This is the time of year for tradition. Rightly fitting then, every year around Christmastime, my wife and I will inevitably have our traditional conversation about what we think of the holidays.
As for me, I usually end up slightly on the “holly jolly” side of the scale. My childhood memories of Christmas involve multicolored lights, snow, big meals, visiting grandparents, sleepovers, a much-needed break from school, presents, church plays, and…well, you get the idea. While no holiday season was ever Hallmark-movie-perfect for our family growing up, we made plenty of good memories and created a lasting sense of wonder that has carried on to this day. And I very much look forward to making new traditions with my family now.
My wife, however, readily admits that she is slightly on the “Ebenezer Scrooge” side. Her seasonal memories are a little different from mine. Growing up the child of parents who were involved in full-time ministry as missionaries, her mom and dad always did a great job of trying to keep their traditions going; yet the season was also typically jam-packed with events, leaving less time for rest or enjoyment. Thus, the holiday season and its frantic pace, not to mention her growing frustrations with its inundation with materialism and commercialism, continue to cast a Ghost of Christmas Past-like shadow over her expectations.
So, the question we keep coming back to leads us here: Where can our expectations meet, and how can we find a way forward for both of our perspectives? I think the answer is found, simply, in the idea of the home not yet reached.

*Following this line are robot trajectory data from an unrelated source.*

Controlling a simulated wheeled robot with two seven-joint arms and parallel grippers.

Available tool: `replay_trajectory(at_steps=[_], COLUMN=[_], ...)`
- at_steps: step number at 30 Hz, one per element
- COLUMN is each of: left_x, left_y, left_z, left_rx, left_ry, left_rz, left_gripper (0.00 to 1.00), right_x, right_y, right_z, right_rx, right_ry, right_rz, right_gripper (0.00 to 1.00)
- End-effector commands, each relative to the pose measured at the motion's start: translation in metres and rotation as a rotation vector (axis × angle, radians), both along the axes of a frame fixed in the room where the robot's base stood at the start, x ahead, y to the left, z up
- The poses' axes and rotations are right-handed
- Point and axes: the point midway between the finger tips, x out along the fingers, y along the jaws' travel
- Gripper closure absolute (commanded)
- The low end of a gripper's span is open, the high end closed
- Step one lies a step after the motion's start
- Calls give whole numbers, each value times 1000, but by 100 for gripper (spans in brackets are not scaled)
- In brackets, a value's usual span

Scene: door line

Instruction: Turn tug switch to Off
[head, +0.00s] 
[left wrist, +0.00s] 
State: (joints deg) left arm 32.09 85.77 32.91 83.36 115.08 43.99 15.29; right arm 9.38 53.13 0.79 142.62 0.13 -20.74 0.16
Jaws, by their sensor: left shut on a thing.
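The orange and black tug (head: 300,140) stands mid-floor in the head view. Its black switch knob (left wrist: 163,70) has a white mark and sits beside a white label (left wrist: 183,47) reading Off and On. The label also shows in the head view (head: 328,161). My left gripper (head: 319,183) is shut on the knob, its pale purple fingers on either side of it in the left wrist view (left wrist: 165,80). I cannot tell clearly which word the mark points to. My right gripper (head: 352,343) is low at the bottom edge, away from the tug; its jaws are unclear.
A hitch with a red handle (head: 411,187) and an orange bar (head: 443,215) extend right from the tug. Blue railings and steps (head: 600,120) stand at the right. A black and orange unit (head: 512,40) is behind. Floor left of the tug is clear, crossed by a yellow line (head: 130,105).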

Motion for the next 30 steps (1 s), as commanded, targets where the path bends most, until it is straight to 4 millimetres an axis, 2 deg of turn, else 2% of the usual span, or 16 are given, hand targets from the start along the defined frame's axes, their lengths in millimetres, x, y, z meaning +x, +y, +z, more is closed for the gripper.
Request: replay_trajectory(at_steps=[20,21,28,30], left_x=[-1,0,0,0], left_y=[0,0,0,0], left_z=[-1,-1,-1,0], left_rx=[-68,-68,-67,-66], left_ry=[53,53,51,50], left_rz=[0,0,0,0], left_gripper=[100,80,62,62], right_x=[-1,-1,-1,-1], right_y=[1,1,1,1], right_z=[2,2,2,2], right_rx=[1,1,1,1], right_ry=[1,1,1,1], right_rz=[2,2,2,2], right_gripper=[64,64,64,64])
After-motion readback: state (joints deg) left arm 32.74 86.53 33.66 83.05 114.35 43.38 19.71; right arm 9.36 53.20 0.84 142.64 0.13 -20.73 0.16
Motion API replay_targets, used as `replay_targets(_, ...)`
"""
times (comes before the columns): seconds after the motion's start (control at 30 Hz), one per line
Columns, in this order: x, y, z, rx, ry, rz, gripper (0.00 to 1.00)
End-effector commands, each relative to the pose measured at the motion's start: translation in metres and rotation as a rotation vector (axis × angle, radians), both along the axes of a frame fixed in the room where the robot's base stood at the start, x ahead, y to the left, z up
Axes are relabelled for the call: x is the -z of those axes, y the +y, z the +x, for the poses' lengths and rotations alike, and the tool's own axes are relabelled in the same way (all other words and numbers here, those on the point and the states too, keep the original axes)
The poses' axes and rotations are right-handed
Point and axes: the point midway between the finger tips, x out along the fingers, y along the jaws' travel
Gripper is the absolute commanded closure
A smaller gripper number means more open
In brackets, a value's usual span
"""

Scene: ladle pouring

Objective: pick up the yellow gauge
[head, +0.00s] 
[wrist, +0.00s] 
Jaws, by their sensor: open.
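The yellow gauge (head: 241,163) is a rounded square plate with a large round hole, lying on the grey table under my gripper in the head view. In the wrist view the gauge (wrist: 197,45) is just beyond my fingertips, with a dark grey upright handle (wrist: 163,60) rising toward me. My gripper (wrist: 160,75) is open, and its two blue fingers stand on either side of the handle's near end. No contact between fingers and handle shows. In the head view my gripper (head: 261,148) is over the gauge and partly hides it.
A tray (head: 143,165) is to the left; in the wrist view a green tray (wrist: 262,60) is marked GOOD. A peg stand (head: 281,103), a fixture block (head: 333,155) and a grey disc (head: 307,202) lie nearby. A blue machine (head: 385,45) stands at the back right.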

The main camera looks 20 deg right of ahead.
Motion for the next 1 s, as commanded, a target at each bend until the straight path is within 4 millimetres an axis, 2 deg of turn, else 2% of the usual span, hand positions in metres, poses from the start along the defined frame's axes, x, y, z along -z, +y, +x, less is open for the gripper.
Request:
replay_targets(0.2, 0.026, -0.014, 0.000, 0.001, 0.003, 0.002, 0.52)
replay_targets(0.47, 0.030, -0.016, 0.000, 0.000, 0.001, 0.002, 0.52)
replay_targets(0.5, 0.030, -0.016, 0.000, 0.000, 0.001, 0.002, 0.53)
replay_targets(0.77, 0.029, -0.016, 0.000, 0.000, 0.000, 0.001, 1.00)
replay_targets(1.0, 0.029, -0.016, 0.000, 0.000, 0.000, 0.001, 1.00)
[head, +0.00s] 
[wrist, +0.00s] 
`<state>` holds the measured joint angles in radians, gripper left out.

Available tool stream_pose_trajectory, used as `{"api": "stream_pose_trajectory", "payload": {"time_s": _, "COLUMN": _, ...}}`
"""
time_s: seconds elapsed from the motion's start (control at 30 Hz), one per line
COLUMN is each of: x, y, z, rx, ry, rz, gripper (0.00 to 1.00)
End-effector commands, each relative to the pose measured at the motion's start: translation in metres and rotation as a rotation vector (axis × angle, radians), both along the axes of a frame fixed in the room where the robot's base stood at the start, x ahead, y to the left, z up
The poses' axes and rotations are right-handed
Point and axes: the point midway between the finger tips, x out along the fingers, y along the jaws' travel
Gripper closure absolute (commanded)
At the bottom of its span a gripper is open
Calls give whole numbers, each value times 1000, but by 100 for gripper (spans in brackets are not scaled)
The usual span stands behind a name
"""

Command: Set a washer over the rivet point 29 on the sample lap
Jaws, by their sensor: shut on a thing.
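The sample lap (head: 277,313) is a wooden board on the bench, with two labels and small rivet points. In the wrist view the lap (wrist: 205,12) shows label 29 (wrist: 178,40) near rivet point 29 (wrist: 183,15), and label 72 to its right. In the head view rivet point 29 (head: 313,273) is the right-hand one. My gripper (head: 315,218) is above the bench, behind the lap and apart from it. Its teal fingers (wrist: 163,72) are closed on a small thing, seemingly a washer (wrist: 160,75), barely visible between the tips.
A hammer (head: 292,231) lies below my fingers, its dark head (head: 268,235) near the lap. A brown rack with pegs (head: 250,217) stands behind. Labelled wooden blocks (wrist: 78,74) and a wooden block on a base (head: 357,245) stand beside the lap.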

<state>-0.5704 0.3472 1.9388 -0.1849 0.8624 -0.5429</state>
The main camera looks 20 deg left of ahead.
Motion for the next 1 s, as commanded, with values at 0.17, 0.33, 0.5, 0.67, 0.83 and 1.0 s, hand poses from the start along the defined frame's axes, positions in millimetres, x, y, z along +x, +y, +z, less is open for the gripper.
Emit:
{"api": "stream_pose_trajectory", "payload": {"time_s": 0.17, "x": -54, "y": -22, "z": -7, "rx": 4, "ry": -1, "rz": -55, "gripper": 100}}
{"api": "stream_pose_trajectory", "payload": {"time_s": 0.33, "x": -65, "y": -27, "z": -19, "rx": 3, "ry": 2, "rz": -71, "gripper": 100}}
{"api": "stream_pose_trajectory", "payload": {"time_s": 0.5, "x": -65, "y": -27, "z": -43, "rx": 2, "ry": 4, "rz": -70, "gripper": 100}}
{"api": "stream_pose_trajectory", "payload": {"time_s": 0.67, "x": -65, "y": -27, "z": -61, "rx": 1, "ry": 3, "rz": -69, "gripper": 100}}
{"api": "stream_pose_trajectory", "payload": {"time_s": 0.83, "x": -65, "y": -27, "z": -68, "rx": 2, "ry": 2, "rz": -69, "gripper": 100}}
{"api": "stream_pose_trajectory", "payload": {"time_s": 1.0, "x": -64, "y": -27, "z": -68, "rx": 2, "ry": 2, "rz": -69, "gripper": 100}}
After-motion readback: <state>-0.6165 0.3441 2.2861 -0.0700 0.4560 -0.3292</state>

In his sermon on the new heaven and the new earth, Tim Keller mentions the idea of Sehnsucht that German Romantic poets wrote about. The term “represents thoughts and feelings about all facets of life that are unfinished or imperfect, paired with a yearning for ideal alternative experiences.”1 Keller describes it as “a longing for a family you’ve never had, a body you’ve never had, a home you’ve never had, or a beach, mountain or world you’ve never had.”
Many of our collective traditions around the holidays are tied into this idea of nostalgic longing. Those of us with generally good memories can easily magnify in our minds the events of the past, and then obsessively desire to recreate them in the present. Still, neither the present nor the past can live up to our ideals. At their worst, the holidays can become completely inward-focused and selfish without any spiritual reflection at all, even at times becoming a social media competition to see who can be the most merry and bright. But at their best, holiday traditions and the celebrations of the season are a flittering foretaste of the joy of the better feasts and celebrations with family that will be had around the eternal table of the Lamb.
Is it “the most wonderful time of the year”?
There are many who approach the holiday season, however, with dread. My father was (and still is) a deacon at my childhood church, and he had the privilege of visiting various church members in their homes over the years. Occasionally I would tag along on some visits, and one of my favorite places was Mrs. Callie’s. She was already in her 90s when dad started visiting her, and she was still surprisingly spry for her age. She would cook some of the most amazing homemade food for us and always set out a spread when we came to visit.
Yet, one thing Mrs. Callie in all her sweetness didn’t do was get into the holiday spirit. Her son was a soldier in the Vietnam War, and sadly, he died there. She was given the tragic news around Christmastime; thus, the holidays were never the same for her. For me as a kid, the idea that there could be someone who wouldn’t want to celebrate Christmas was completely new. It was a much-needed lesson in reality.
The effects of pain and loss
In a sin-wracked world, there are many reasons why some might not want to celebrate whole-heartedly. Even for me in all of my appreciation of the season, there are still moments of grief mixed in. While my wife and I were setting up the tree this year, we opened a box of ornaments. On top was a carved wooden angel, holding a little boy in his jammies. The ornament was given to us by a couple in memory of our son that died at 17 weeks in the womb. My wife and I cried together in knowing silence for a few moments, thinking about the “what-if’s” had he lived, and then wiped the tears away and helped our girls finish decorating the tree.
With all of its complications, this year surely doesn’t look anything like the holiday season of our dreams. Still, if you are able to celebrate with family around a roaring hearth with stockings hung and full to the brim, then celebrate joyfully with the hopeful foreword-looking assurance that there will be much better celebrations to come in the new heaven and in the new earth.
But if you are facing empty chairs and a Christmas of unexpected loss and grief, if you are struggling to even put food on the table at all, if you find yourself separated from loved ones, or if instead of a roaring fire of plenty you only find a candle, blown about by the wind and flickering desperately…take hope. The loss and brokenness have been undone by the Lamb who was slain. Jesus will wipe away our tears and will heal the void left in our hearts, abundantly supplying the peace, rest, feast, and finally the home that we cannot make, much less keep for ourselves in this world as it is. We only have to wait together, and hold on to Jesus, and each other, a short while longer.